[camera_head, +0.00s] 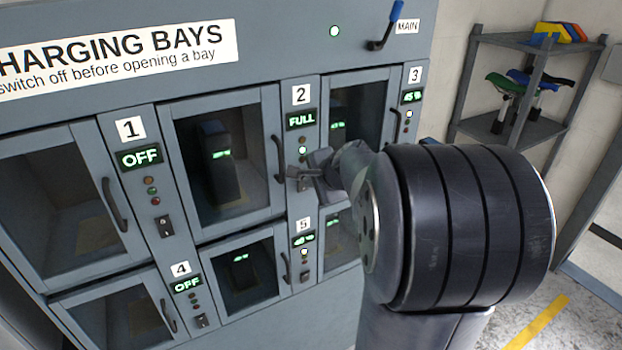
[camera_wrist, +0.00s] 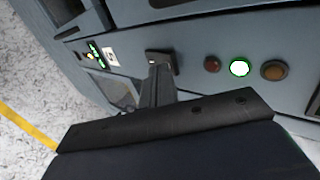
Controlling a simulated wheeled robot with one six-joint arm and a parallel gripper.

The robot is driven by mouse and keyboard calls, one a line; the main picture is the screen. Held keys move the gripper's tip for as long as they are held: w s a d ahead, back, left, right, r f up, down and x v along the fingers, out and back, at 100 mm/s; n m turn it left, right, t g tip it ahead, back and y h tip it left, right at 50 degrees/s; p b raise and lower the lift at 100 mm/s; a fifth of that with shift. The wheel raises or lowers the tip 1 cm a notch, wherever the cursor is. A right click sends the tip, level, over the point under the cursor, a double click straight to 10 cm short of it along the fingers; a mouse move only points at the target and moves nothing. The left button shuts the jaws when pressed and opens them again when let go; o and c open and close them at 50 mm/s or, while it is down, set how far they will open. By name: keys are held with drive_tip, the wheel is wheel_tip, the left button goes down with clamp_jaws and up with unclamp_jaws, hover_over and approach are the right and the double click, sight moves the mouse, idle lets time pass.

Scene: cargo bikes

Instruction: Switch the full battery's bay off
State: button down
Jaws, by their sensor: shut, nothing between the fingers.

**Brief**
Do not include the images; transcribe the rest of the listing exactly.

**The reply**
[camera_head, +0.00s] 
[camera_wrist, +0.00s] 
Controlling a simulated wheeled robot with one six-joint arm and a parallel gripper.

The robot is driven by mouse and keyboard calls, one a line; the main picture is the screen. Held keys move the gripper's tip for as long as they are held: w s a d ahead, back, left, right, r f up, down and x v along the fingers, out and back, at 100 mm/s; n m turn it left, right, t g tip it ahead, back and y h tip it left, right at 50 degrees/s; p b raise and lower the lift at 100 mm/s; a fifth of that with shift. The wheel raises or lowers the tip 1 cm a notch, wherever the cursor is. A right click sends the tip, level, over the point under the cursor, a double click straight to 10 cm short of it along the fingers; a mouse move only points at the target and moves nothing. The left button shuts the jaws when pressed and opens them again when let go; o and c open and close them at 50 mm/s or, while it is down, set how far they will open. By name: keys are held with drive_tip, the wheel is wheel_tip, the left button goes down with clamp_jaws and up with unclamp_jaws, hover_over and approach are the right and the double click, sight moves the mouse, idle lets time pass.

Scene: cargo bikes

Instruction: Switch the full battery's bay off
State: button down
Jaws, by their sensor: shut, nothing between the fingers.

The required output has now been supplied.